We are well aware that humans are social creatures. We need contact with others for many needs, including staying healthy. Chances are you know, or have heard of, a senior who prefers to stay home and ‘live quietly’. Someone who doesn’t go out – either because he or she doesn’t like to, or feels there is no reason to. Someone who no longer remains active, doesn’t like to have guests, and doesn’t prefer to cook. This often happens with seniors who live alone. The main problem with this is that often health can be neglected – failing to exercise, cook healthy meals, or continuing to challenge the mind because a social group is lacking.
Aside from remaining physically healthy through outings and activities, refraining from socializing can also put an individual at risk of depression. An inactive individual can easily become withdrawn and depressed, thus it is equally important for emotional health that seniors stay social.
Why do seniors become lonely?
Have you ever heard a senior refer to a senior’s group as ‘old people’? Sometimes seniors don’t identify with senior homes or adult day care centres because they don’t see themselves at that stage of life. It can be hard to convince your senior parent or loved one that joining the ‘old people’ will be fun as well as good for them.
Other times, a senior who has lost their companion who they might have used to walk with, go out with, cook with, play cards with, etc., will simply forget to or not be interested in continuing these healthy activities alone. Making new friends does not come naturally to everyone, and these seniors require more encouragement to socialise now that they are living alone.
Where can a lonely senior go to socialise?
Do some research in your community to see what is available. Aside from established centres such as adult day cares and senior communities, there are plenty of groups that a senior can enjoy. A great place to start would be a gym that has classes for seniors. Attending a fitness class has a twofold of staying fit and meeting other gym members. Joining a club that interests your senior loved one – may it be walking, bowling, bridge, sailing, a book club, or something else they like – will probably be the most enticing option for getting out and starting a new social activity.
How do I convince my senior loved one to socialise?

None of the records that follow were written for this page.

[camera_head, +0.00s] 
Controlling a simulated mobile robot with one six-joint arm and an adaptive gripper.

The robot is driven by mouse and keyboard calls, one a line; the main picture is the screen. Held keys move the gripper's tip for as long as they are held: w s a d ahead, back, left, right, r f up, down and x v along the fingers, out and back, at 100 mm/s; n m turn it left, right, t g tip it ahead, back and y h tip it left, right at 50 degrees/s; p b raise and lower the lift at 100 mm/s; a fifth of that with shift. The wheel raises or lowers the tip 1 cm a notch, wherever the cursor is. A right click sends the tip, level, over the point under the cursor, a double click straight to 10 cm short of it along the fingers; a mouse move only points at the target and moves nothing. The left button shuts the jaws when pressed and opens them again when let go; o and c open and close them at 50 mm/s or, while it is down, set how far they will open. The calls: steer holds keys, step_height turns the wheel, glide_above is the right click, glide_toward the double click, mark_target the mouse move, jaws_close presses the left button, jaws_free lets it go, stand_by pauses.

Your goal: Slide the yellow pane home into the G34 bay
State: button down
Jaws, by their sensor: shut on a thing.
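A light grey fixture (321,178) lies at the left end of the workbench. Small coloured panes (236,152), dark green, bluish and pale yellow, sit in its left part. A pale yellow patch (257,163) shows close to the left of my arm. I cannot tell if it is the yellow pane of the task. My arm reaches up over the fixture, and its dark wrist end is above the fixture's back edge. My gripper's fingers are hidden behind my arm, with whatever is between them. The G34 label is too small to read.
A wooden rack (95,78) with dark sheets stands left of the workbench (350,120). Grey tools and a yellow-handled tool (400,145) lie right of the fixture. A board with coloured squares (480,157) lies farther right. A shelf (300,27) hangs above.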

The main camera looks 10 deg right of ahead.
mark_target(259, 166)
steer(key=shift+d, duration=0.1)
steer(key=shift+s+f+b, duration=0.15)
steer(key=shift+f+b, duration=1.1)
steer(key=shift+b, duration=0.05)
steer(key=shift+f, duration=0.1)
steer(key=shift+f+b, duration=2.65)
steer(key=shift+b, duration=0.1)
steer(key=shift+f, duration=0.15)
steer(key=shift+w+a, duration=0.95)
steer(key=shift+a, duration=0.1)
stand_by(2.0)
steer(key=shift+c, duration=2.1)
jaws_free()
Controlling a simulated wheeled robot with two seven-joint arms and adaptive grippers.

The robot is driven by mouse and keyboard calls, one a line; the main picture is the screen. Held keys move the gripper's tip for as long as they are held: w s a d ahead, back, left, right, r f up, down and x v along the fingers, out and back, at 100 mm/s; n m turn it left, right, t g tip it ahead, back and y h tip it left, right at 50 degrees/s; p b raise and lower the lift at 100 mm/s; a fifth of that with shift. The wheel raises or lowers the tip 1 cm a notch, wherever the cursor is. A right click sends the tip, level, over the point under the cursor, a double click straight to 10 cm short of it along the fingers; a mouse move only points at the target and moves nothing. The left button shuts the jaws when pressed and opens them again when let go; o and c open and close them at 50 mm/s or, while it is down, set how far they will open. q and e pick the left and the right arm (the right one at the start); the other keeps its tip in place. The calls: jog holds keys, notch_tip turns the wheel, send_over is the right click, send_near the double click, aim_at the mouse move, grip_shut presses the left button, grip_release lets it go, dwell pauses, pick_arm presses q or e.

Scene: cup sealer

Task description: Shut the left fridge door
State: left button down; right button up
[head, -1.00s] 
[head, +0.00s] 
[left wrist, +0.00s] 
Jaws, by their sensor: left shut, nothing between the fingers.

As a caregiver, telling your parent or senior loved one that they need to get out more can be difficult. Many people simply enjoy their privacy and relaxing alone. While there is nothing at all wrong with living alone and enjoying time to yourself, it is still important to schedule some time outside the home and with others. Do your research, and explain to your senior loved one the importance of being socially active and going out to do something each day. Chances are, addressing a health concern (ie daily activity decreases risk of Alzheimer’s) may be very motivational. If the issue becomes sensitive, don’t push it. As with any lifestyle change, it is best to happen gradually.